Структура диссертации подчинена поставленным в ней целям, задачам, принятому способу исследования. Работа состоит из введения, четырех глав основной части, заключения и списка использованной литературы, включающей 297 наименований. Общий объем диссертации - 321 страница.
Заключение научной работыдиссертация на тему "Религиозное самосознание как фактор социальной интеграции"
ЗАКЛЮЧЕНИЕ.
В ходе проведенного исследования решение многих вопросов по понятным причинам было только намечено, но не развернуто во всей возможной полноте. В завершение работы имеет смысл указать на наиболее важные «точки роста», наиболее интересные и перспективные направления дальнейшей разработки проблемы и в нарушение веберовского принципа «воздержания от оценок» во избежание недоразумений все-таки дать некоторые авторские оценки.
Имея в виду, прежде всего, дедуктивную линию исследования, следует особо выделить наиболее общий контекст обсуждения затронутых в работе вопросов. Речь идет о необходимости более детального рассмотрения таких протофеноменов духовной культуры, которые в настоящей работе были обозначены посредством заимствованного термина «символический смысловой универсум». Вместе с тем представляет интерес раскрытие с общих позиций закономерностей генезиса его дифференцированных форм, . в частности, и науки, и религии. Весьма желательно при этом выявить не только логические и исторические факторы процесса расщепления единого на многое, но его психологическую и социокультурную основу. Немаловажно также описать и объяснить разнообразие тех или иных дифференцированных его форм в связи с комплексом переменных, традиционно находящихся в ведении этнологии и культурологии.
Далее, мы полагаем, что гипотеза неаутентичности официального христианства, рассмотренная в работе, большей частью, в порядке проблематизации обсуждения, также требует более внимательного многопозиционного анализа, в результатах которого могут быть заинтересованы не только представители науки (философы, социологи, психологи, историки, религиоведы, этнологи), но и представители различных христианских конфессий и деноминаций.
Настоящее исследование, в частности в религиоведческом контексте, ни в коей мере не направлено на рассмотрение или критику догматического корпуса христианства. Выделенный особо предмет анализа настоящего философского исследования — специфика религиозного самосознания (в частности, православной идентичности) в аспекте его (ее) способности инициировать и поддерживать процессы социальной интеграции, причем не только и не столько в зоне ответственности церкви и как социального института, и как духовного сообщества особого типа, но, прежде всего, - в секулярном мире, влияние на который христианство, хочет оно того или нет, оказывало на протяжении столетий и, как показывает анализ, продолжает оказывать сейчас и будет оказывать в будущем.

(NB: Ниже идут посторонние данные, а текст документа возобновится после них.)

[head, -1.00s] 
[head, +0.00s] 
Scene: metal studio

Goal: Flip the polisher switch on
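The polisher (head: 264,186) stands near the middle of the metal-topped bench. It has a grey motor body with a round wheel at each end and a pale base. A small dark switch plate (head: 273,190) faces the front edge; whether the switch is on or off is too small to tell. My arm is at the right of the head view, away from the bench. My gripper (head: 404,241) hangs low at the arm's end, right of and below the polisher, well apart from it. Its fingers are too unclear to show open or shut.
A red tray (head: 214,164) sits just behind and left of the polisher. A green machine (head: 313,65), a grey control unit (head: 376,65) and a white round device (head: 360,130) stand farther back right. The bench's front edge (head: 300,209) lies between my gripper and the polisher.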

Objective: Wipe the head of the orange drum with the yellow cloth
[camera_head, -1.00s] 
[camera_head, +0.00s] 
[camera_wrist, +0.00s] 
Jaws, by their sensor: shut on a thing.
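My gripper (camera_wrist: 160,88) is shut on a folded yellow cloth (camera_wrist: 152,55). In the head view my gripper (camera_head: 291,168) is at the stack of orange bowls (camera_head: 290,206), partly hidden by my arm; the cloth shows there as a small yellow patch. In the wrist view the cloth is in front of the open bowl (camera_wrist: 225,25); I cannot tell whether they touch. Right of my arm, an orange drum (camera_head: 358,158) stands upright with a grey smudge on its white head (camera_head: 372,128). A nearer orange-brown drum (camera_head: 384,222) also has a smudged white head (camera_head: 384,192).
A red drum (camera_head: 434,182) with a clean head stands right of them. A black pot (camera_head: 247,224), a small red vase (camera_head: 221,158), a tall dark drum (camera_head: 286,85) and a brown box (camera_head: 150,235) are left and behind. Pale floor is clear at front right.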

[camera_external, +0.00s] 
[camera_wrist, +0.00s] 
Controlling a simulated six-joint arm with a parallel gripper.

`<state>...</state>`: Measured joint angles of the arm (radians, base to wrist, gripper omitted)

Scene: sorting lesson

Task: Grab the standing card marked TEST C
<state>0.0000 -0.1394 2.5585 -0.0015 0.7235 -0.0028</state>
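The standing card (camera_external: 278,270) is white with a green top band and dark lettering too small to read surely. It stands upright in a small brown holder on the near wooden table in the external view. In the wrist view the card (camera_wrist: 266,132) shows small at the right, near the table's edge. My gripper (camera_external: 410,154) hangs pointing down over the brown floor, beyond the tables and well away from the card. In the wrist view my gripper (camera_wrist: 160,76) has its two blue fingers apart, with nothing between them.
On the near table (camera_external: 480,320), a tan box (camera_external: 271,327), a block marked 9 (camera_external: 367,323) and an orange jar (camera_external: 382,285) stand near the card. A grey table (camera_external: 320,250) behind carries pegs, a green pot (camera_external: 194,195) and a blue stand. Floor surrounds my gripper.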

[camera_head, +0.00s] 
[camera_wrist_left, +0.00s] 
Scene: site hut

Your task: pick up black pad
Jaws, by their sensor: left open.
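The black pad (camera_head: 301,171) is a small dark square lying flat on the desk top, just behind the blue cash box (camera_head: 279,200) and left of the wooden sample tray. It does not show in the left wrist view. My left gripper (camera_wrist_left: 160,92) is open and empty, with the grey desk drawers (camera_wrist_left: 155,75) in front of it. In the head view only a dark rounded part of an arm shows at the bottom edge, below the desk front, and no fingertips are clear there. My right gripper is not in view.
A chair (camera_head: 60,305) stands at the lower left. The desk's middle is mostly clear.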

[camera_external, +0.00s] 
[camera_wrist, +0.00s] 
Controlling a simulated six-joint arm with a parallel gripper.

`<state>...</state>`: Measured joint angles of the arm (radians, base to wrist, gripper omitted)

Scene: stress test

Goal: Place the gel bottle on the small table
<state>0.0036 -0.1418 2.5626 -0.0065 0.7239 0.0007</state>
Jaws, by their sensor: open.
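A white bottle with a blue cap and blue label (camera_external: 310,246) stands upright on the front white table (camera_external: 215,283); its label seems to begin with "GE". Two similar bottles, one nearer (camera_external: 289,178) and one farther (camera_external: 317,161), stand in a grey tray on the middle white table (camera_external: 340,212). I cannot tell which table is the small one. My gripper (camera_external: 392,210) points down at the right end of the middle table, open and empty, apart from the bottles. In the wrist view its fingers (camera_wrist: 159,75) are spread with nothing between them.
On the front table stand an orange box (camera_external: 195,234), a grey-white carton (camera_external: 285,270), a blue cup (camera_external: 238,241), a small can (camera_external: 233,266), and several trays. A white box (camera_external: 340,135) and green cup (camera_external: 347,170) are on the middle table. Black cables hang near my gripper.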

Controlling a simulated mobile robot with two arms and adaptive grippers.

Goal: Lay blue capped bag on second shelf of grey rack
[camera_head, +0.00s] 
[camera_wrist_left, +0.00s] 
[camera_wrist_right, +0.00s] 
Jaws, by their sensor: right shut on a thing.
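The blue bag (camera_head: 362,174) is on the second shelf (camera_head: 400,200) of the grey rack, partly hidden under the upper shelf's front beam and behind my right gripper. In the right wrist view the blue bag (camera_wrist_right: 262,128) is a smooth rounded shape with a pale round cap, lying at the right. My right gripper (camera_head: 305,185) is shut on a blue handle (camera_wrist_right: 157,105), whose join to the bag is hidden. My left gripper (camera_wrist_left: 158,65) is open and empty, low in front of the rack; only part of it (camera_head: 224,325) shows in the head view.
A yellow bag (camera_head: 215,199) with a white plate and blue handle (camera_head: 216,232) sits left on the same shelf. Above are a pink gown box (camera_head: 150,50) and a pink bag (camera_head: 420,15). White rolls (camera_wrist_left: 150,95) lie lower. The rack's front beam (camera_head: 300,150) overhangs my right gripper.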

Следует также подчеркнуть, что найденный в результате проведенного исследования обобщенный антропологический критерий оценки потенциала реидентификации может в полной мере обнаружить свою прогностическую и объяснительную силу и, тем самым, доказать свою научную значимость только при реальном получении достаточно богатых в содержательном отношении следствий. Что само по себе может быть целью дальнейших специальных исследований, развертывающихся как в предметной области социальной философии, так и в предметной области специальных наук (истории, социологии, культурной антропологии, социальной психологии, этнологии, футурологии, культурологии, политологии, глобалистики).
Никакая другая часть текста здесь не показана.